La denominazione olio D.O.P. Colline Pontine viene attribuita all’olio extravergine prodotto nella zona geografica compresa all’interno della provincia di Latina. Questa zona comprende nella totalità o almeno in parte il territorio dei comuni di Aprilia, Bassiano, Campodimele, Castelforte, Cisterna di Latina, Cori, Fondi,Formia, Itri, Lenola, Maenza, Minturno, Monte San Biagio, Norma, Priverno, Prossedi, Roccagorga, Rocca Massima, Roccasecca dei Volsci, Santi Cosma e Damiano, Sermoneta, Sezze, Sonnino, Spigno Saturnia, Terracina. Ogni fase del processo produttivo deve essere monitorata e documentata, registrando i prodotti in entrata ed in uscita.
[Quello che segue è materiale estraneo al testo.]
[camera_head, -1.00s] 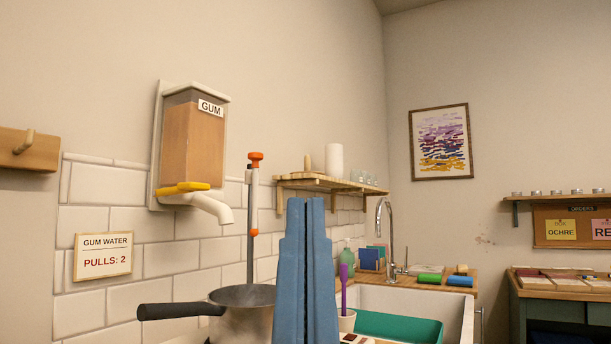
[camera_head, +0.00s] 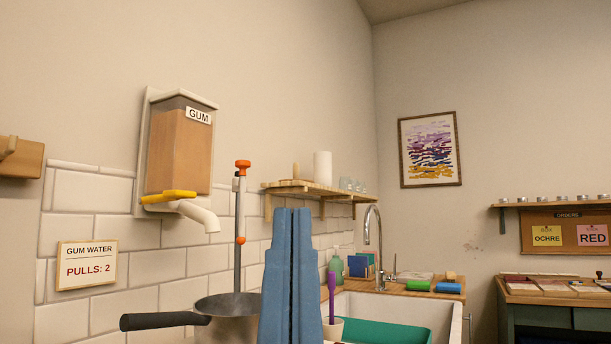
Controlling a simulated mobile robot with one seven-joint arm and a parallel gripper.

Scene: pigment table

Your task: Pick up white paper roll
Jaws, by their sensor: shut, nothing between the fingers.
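The white paper roll (camera_head: 322,167) stands upright on a wooden wall shelf (camera_head: 312,189) beyond the pot. My gripper (camera_head: 288,212) shows as two blue fingers pointing up at the bottom middle. The fingers are pressed together with nothing between them. In the picture the fingertips are just below the shelf and a little left of the roll, apart from it. The roll looks much farther away than the fingers.
A wooden peg-like item (camera_head: 295,171) and glasses (camera_head: 352,184) flank the roll. A steaming pot (camera_head: 228,320) and an upright rod (camera_head: 239,220) with orange parts stand left of my fingers. A gum dispenser (camera_head: 180,150) hangs on the wall. A sink (camera_head: 445,315) with a tall faucet (camera_head: 374,235) is at right.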

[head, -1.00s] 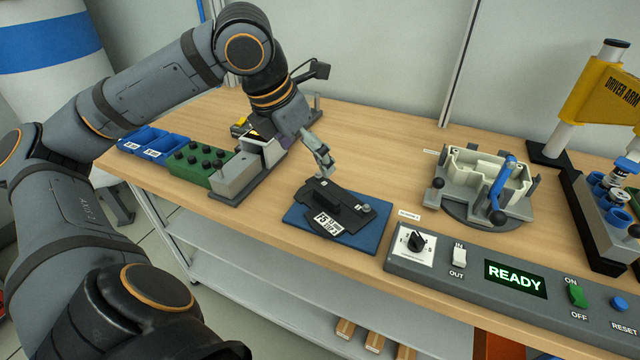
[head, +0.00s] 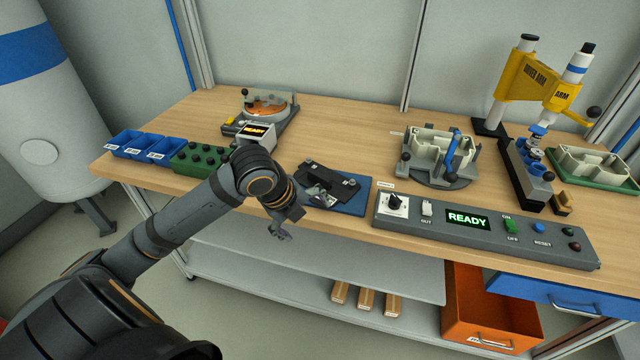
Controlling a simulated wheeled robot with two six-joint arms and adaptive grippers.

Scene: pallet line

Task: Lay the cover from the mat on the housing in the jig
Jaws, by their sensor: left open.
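The black cover (head: 331,180) lies on the blue mat (head: 353,202) near the table's front edge. The housing (head: 428,147) is a pale open shell seated in the grey jig (head: 437,180), right of the mat. My right gripper is not in view.
A control panel (head: 480,232) reading READY runs along the front edge. Blue bins (head: 147,147) and a green knobbed block (head: 197,156) stand at the left. A yellow driver arm (head: 540,82) stands at the back right. An orange bin (head: 485,310) juts out below.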

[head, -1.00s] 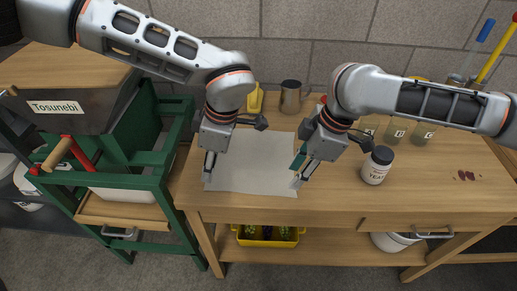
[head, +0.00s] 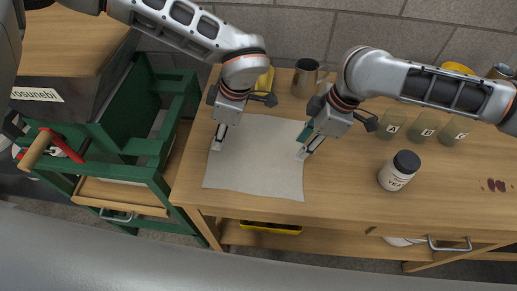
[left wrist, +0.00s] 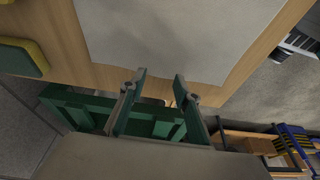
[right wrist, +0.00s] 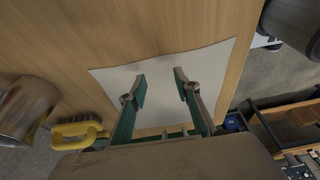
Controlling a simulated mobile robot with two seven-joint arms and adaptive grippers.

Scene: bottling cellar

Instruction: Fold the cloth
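A pale grey-white cloth (head: 255,165) lies flat and spread out on the wooden table, with no fold visible. My left gripper (head: 216,146) is over its left edge, fingers pointing down. In the left wrist view the fingers (left wrist: 158,76) are apart with nothing between them, and the cloth (left wrist: 180,35) lies beyond. My right gripper (head: 302,155) is at the cloth's right edge. In the right wrist view its fingers (right wrist: 160,76) are apart and empty over the cloth (right wrist: 215,70). I cannot tell whether either gripper's tips touch the cloth.
On the wooden table (head: 340,200) a metal mug (head: 306,78) and a yellow-handled brush (right wrist: 75,130) stand behind the cloth. A dark-lidded jar (head: 399,172) and several glass jars (head: 424,128) are to the right. A green cart (head: 150,150) stands left. The table before the cloth is clear.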

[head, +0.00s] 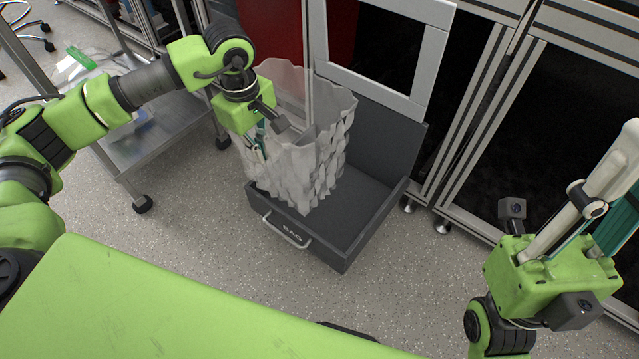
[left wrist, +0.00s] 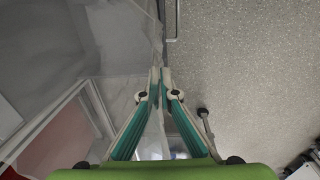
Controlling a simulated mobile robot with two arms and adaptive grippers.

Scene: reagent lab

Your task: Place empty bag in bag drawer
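The empty bag (head: 318,165) is a tall, translucent, crinkled sack, open at the top. It is upright in the left part of the open dark grey bag drawer (head: 372,226), which has "BAG" on its front and a pale handle (head: 287,231). My left gripper (head: 262,150) is at the bag's left side. In the left wrist view, my left gripper's fingers (left wrist: 157,84) come together on the bag's thin film (left wrist: 115,60). Whether the bag's base touches the drawer floor is hard to tell.
A metal cart (head: 165,135) on wheels stands left of the drawer, with a clear item with a green part (head: 80,58) on it. Dark framed cabinets (head: 545,130) stand behind and right. The speckled floor (head: 190,235) in front is clear.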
Caratteristiche di coltivazione e di oleificazione

Le condizioni ambientali e di coltura degli oliveti per la produzione dell‘olio D.O.P. Colline Pontine sono quelle tradizionali e caratteristiche della zona. L’intero processo di lavorazione deve essere effettuato all’interno della zona di produzione. Nella coltivazione è consentita la pratica dell’inerbimento e durante la concimazione possono essere utilizzati sia fertilizzanti organici che chimici. Per quanto riguarda il diserbo è consentito l’utilizzo di prodotti chimici ed i trattamenti fitosanitari devono essere eseguiti con l’obbiettivo di ridurre al minimo o di eliminare i residui di antiparassitari sulle olive. La produzione non può superare i 100 kg per pianta e la raccolta può avvenire sia manualmente che meccanicamente a condizione che sia evitata la permanenza delle drupe sul terreno. La raccolta inizia a partire dall’invaiatura e si conclude entro il 31 gennaio. Le olive raccolte devono essere molite entro 48 ore dalla raccolta. Per l’estrazione dell’olio sono ammessi solo processi meccanici e fisici atti a produrre oli che presentino le caratteristiche peculiari originari dei frutti.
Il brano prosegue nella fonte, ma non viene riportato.